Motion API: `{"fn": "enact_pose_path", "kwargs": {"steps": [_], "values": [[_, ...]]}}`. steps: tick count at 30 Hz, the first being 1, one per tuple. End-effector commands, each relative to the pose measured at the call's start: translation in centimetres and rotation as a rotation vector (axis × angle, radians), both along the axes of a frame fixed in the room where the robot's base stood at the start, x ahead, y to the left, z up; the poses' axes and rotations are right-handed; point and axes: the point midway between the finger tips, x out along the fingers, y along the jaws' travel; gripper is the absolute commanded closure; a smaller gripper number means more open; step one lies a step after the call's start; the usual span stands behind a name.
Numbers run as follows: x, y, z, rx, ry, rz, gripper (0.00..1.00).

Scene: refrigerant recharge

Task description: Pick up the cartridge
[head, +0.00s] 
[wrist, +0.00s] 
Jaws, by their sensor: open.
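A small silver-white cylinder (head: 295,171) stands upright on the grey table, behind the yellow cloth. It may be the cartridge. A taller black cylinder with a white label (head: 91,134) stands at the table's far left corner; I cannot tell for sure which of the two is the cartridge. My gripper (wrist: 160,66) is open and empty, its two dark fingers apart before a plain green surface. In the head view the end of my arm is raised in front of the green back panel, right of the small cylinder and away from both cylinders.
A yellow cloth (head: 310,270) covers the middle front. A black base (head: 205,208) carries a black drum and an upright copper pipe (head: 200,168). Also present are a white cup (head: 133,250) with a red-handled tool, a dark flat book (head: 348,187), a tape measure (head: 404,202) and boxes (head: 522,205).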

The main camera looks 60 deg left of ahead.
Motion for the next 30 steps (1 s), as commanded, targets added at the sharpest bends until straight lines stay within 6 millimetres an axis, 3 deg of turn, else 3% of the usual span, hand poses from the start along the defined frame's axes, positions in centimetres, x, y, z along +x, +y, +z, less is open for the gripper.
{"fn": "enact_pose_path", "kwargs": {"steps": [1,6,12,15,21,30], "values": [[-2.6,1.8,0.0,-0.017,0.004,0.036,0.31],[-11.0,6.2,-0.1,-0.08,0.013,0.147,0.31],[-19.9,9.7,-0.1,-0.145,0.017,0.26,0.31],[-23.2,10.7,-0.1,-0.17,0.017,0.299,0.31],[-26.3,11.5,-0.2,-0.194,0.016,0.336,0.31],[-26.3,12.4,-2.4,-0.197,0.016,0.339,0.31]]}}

┄┄┄┄┄┄

SHORT EXERCISE »
Transcribe the material above word for word.

SOLUTION TO THIS EXERCISE »
Motion API: `{"fn": "enact_pose_path", "kwargs": {"steps": [_], "values": [[_, ...]]}}`. steps: tick count at 30 Hz, the first being 1, one per tuple. End-effector commands, each relative to the pose measured at the call's start: translation in centimetres and rotation as a rotation vector (axis × angle, radians), both along the axes of a frame fixed in the room where the robot's base stood at the start, x ahead, y to the left, z up; the poses' axes and rotations are right-handed; point and axes: the point midway between the finger tips, x out along the fingers, y along the jaws' travel; gripper is the absolute commanded closure; a smaller gripper number means more open; step one lies a step after the call's start; the usual span stands behind a name.
Numbers run as follows: x, y, z, rx, ry, rz, gripper (0.00..1.00).

Scene: refrigerant recharge

Task description: Pick up the cartridge
[head, +0.00s] 
[wrist, +0.00s] 
Jaws, by their sensor: open.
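A small silver-white cylinder (head: 295,171) stands upright on the grey table, behind the yellow cloth. It may be the cartridge. A taller black cylinder with a white label (head: 91,134) stands at the table's far left corner; I cannot tell for sure which of the two is the cartridge. My gripper (wrist: 160,66) is open and empty, its two dark fingers apart before a plain green surface. In the head view the end of my arm is raised in front of the green back panel, right of the small cylinder and away from both cylinders.
A yellow cloth (head: 310,270) covers the middle front. A black base (head: 205,208) carries a black drum and an upright copper pipe (head: 200,168). Also present are a white cup (head: 133,250) with a red-handled tool, a dark flat book (head: 348,187), a tape measure (head: 404,202) and boxes (head: 522,205).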

The main camera looks 60 deg left of ahead.
Motion for the next 30 steps (1 s), as commanded, targets added at the sharpest bends until straight lines stay within 6 millimetres an axis, 3 deg of turn, else 3% of the usual span, hand poses from the start along the defined frame's axes, positions in centimetres, x, y, z along +x, +y, +z, less is open for the gripper.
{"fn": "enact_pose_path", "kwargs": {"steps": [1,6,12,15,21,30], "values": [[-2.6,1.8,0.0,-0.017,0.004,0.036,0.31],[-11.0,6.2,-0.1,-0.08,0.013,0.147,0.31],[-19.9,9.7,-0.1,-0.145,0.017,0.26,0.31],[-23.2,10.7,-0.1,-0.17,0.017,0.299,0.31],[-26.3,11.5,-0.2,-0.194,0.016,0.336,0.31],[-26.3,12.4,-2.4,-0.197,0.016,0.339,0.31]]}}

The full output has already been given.